La capacité des promoteurs à prédéfinir la portée d'un projet de grande échelle à forte intensité de capital est cruciale au concept de « planification en tant que sauvegarde ». En effet, pour qu'un promoteur soit en mesure de concevoir et de financer correctement un train de mesures adaptées et abordables en vue d'atténuer les impacts négatifs d'un projet sur les personnes qui seront réinstallées, il est essentiel qu'il ait connaissance des terres dont il aura besoin mais aussi des divers impacts qui seront ressentis aux divers endroits concernés, aux différentes phases du cycle de vie de la mine et selon quelles conditions du marché. Toutefois, il est difficile de prédéfinir ces éléments lors de la mise en exploitation d'un projet minier de grande envergure, d'autant plus lorsque l'on considère certaines variables telles que la disponibilité et le coût des terres, de l'eau, de l'énergie et des nouvelles technologies, de même que les conditions du marché en rapide évolution, y compris la demande de produits de base par les consommateurs. En conséquence, il peut arriver que les projets saisissent des terres (et entraînent ainsi des déplacements) de manière ponctuelle et opportuniste plutôt que dans le cadre d'une activité « initiale » organisée (c'est-à-dire, au début du projet minier). Une grande partie des réinstallations sont provoquées par l'expansion des projets au cours de la phase d'exploitation de la mine, une fois que leur rentabilité a été prouvée. À moins que la planification des activités minières et des réinstallations ne prenne en compte cet élément d'incertitude et ne se déroule dans un cadre institutionnel de gouvernance responsable, elle n'est peut-être pas l'instrument de sauvegarde que l’on croit.
Incertitude, réglementation et consentement éclairé
Lorsqu'un pays donne initialement le feu vert à un projet d'extraction minière, cette autorisation se base sur la conception du projet qui décrit les risques et les plans pour les atténuer. Et lorsque les communautés participent à des processus de consultation, c'est cette conception initiale qui leur est présentée et qui est discutée. Cependant, on ne sait pas encore à quoi ressemblera le projet dans le futur. L'expansion des mines, même si elle se fait de manière progressive, se traduit par une modification de l'affectation des terres et par des impacts environnementaux et sociaux. Même si, sur le papier, un projet ne prévoit aucune réinstallation forcée au cours des phases initiales, il est possible qu'il implique par la suite de procéder à des réinstallations afin de demeurer viable sur le plan économique. Par exemple, dans le cadre de l'exploitation de la mine d'o d'Ahafo par Newmont au Ghana, des communautés ont dû être réinstallées à quatre reprises entre 2004 et 2012 afin de faire de la place aux infrastructures et aux terrains supplémentaires nécessaires.

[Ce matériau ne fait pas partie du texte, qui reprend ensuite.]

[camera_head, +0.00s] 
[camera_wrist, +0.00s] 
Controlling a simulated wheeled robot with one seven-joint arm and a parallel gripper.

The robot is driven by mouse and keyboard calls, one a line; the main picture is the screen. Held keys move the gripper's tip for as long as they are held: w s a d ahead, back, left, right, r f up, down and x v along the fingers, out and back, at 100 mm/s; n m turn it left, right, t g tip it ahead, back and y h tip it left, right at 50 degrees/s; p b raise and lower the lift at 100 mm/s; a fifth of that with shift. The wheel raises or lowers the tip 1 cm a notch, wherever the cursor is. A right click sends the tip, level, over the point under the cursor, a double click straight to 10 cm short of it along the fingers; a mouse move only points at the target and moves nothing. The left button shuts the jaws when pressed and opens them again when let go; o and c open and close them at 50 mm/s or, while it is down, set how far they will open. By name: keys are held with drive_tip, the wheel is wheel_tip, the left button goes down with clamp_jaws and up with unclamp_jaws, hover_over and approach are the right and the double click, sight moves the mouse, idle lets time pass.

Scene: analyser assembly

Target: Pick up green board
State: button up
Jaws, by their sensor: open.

En tant qu'activité initiale, la planification de la réinstallation permet aux promoteurs et aux autorités de décider des services sociaux et économiques qui seront nécessaires pour prendre en charge les communautés déplacées et d'accueil, et comment ces dépenses seront couvertes au cours de la vie du projet et par la suite. Le temps qu'il est possible de consacrer à la planification des déplacements susceptibles d’avoir lieu au cours de la phase d'exploitation est souvent limité. Il en résulte donc souvent une planification réactive et à court terme, sans stratégie précise concernant le financement ou la gestion ultérieurs des risques liés à la réinstallation. Par exemple, dans la mine d'or de Porgera en Papouasie-Nouvelle-Guinée, au cours des trente dernières années, de nombreux ménages ont été réinstallés à plusieurs reprises au sein de la zone couverte par la concession minière. Ce recours à des réinstallations ainsi que l'incertitude concernant la nécessité de procéder à des réinstallations entrave aussi bien le bon fonctionnement de la mine que la capacité des résidents à préserver un niveau de vie élémentaire.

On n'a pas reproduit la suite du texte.